None of this is to say that the rape was my fault, that the sexual assaults and harassments I’ve endured are my fault. Those men made choices. Choices that they knew were wrong. Choices that knew were a violation of my autonomy and free will. These violations, because they bundle together super vulnerable things–like sex/nudity, self-worth, guilt and shame–they are easier to manipulate and exploit. It’s not our fault that these things are vulnerable–they are vulnerable for everyone, but we are wrongfully accused of being too open to sharing those intimate parts of self, when it was the manipulator who violated the terms of that sharing. Most of the time we are left shadow boxing with ourselves in a distorted mirror of shame and guilt, feeling utterly responsible for the fallout of choices that someone else had the audacity to make for us.
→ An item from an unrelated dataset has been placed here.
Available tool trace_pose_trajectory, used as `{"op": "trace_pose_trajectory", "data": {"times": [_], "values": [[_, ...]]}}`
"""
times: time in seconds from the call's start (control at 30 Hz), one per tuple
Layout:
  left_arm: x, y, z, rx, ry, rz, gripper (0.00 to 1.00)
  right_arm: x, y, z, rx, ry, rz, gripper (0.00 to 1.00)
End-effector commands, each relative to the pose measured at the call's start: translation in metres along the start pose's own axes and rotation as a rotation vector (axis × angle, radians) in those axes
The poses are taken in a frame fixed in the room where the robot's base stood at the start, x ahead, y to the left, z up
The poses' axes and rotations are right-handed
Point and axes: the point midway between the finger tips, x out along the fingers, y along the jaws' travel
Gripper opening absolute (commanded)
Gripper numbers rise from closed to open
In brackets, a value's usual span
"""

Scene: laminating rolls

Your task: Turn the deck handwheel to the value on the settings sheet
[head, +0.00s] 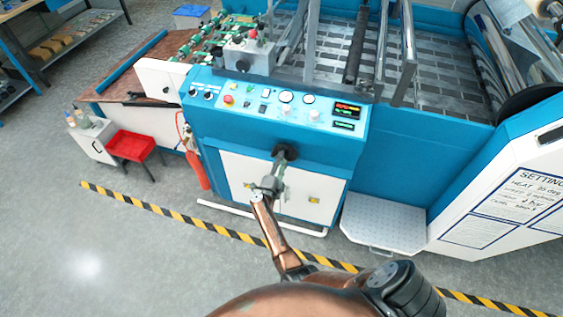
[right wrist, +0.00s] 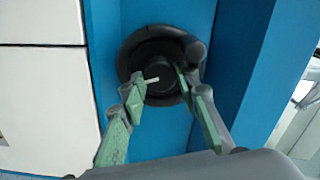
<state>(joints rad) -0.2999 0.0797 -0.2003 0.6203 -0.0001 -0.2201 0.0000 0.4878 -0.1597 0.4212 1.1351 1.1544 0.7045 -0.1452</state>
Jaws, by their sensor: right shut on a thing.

We have to remember that this mirror only reflects a particular facet of ourselves. The part locked away in time and trapped behind the glass. But diamonds, those hard as fuck little mini crystals that manifest from the pressure of the earth, have several facets to them. The ultimate in resilience, radiant with reflection and beauty. And what we see in that mirror, in that battle with ourselves, the shame and guilt that were projected onto us, that’s just one facet of who we are. But we contain so much more than that and deserve so much more than that.
So shine on you crazy diamonds.
I sit with all of these thoughts, reflections on what it took for me to become a whole and healthy person. I can’t say I’ve done it well, but the fact that I’m still here, still fighting, still making these realizations, understanding my patterns and fighting to change the perverse patterns of exploitation around…this is how I will continue to shine, the crazy, hard as fuck diamond that I am.